_GIVEN RECORDS:_

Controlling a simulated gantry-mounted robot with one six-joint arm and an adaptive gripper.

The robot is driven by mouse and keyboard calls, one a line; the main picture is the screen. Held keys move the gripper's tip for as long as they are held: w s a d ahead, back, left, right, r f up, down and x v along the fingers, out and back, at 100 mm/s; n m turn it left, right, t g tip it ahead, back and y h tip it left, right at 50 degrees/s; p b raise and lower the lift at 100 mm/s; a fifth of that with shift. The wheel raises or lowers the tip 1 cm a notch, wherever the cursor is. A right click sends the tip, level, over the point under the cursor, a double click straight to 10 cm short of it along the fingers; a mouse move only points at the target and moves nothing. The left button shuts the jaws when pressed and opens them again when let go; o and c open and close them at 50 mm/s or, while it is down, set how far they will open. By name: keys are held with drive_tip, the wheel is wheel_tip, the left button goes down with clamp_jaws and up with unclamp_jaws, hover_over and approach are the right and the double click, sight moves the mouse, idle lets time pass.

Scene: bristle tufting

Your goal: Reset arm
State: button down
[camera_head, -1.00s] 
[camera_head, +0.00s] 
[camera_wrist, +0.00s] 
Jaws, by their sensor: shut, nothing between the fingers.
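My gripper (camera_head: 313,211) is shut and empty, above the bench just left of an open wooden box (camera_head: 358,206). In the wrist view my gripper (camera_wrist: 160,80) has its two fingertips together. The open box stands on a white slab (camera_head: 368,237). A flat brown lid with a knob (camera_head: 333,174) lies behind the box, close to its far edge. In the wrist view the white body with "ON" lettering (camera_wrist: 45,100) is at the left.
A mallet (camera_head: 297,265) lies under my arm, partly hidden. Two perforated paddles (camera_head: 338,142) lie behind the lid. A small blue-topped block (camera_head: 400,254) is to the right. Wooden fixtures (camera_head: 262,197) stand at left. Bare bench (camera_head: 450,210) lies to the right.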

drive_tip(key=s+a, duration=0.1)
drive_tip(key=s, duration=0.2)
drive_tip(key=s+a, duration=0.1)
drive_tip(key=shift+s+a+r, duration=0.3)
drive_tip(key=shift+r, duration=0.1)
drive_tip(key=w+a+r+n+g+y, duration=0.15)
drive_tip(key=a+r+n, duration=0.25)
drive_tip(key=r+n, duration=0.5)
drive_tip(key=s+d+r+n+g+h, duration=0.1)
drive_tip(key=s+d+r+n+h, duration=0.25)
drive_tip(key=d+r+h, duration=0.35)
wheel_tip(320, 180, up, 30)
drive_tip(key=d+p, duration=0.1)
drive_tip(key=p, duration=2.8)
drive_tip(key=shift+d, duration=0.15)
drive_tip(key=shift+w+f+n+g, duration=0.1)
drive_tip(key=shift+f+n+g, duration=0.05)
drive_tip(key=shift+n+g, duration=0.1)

* * *

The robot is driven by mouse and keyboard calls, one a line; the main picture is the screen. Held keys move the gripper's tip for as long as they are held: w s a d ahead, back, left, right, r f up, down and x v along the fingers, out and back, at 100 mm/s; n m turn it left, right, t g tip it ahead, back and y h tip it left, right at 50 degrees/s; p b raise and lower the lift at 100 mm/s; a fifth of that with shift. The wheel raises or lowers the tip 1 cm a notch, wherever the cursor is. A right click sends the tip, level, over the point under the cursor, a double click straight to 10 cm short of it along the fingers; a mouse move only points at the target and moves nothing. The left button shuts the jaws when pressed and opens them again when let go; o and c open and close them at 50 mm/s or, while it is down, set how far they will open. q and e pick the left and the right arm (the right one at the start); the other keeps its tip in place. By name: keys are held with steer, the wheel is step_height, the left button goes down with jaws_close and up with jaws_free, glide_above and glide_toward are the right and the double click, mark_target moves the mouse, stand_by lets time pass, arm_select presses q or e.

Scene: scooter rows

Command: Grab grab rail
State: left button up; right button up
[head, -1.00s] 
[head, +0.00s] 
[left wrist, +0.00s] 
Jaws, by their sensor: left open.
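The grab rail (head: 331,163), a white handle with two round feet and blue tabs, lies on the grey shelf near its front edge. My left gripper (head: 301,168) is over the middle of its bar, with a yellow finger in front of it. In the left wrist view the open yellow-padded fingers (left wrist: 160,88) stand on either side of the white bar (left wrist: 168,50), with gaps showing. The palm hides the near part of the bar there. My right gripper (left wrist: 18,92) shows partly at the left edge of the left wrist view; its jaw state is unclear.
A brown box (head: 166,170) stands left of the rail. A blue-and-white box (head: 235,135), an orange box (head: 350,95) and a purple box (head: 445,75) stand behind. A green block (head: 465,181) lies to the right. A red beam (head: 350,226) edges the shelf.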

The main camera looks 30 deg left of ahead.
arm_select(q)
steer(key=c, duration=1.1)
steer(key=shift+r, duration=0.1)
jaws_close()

* * *

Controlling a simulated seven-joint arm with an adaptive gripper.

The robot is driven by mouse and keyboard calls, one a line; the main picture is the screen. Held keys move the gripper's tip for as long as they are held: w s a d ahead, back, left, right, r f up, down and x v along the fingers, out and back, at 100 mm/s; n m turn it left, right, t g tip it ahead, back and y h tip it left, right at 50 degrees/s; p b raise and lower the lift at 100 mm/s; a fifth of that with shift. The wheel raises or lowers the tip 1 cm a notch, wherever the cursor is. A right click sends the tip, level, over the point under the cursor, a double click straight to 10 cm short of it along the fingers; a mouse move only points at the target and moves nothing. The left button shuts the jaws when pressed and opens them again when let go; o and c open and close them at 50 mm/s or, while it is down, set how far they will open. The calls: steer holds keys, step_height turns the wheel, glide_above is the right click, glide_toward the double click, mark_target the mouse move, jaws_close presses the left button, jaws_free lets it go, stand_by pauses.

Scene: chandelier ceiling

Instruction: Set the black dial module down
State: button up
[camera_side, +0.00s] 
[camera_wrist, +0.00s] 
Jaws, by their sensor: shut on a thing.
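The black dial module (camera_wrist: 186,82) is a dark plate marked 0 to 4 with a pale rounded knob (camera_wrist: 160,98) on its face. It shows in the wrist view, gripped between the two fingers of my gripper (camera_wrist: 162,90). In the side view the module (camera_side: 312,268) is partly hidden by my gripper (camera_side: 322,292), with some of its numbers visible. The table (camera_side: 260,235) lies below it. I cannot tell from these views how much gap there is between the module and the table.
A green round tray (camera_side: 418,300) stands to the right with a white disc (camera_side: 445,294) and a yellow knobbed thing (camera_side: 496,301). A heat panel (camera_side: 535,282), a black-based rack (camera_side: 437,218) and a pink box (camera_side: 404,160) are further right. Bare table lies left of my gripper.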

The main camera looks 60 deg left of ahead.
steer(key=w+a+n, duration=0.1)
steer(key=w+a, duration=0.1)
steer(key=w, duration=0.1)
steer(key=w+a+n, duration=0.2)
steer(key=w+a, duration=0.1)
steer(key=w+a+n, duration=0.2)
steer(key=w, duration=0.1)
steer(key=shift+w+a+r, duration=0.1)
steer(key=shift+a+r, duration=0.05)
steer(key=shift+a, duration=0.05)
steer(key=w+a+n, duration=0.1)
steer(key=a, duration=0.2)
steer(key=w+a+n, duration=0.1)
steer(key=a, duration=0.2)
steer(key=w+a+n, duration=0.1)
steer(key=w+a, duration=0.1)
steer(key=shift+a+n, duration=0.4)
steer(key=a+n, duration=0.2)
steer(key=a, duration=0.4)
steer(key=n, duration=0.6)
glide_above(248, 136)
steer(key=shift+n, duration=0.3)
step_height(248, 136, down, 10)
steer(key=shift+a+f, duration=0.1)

_GOAL OF THE EXERCISE:_
Find the word "Controlling" in the records and pull out each line that has it.

_SOLUTION TO THIS EXERCISE:_
Controlling a simulated gantry-mounted robot with one six-joint arm and an adaptive gripper.
Controlling a simulated seven-joint arm with an adaptive gripper.

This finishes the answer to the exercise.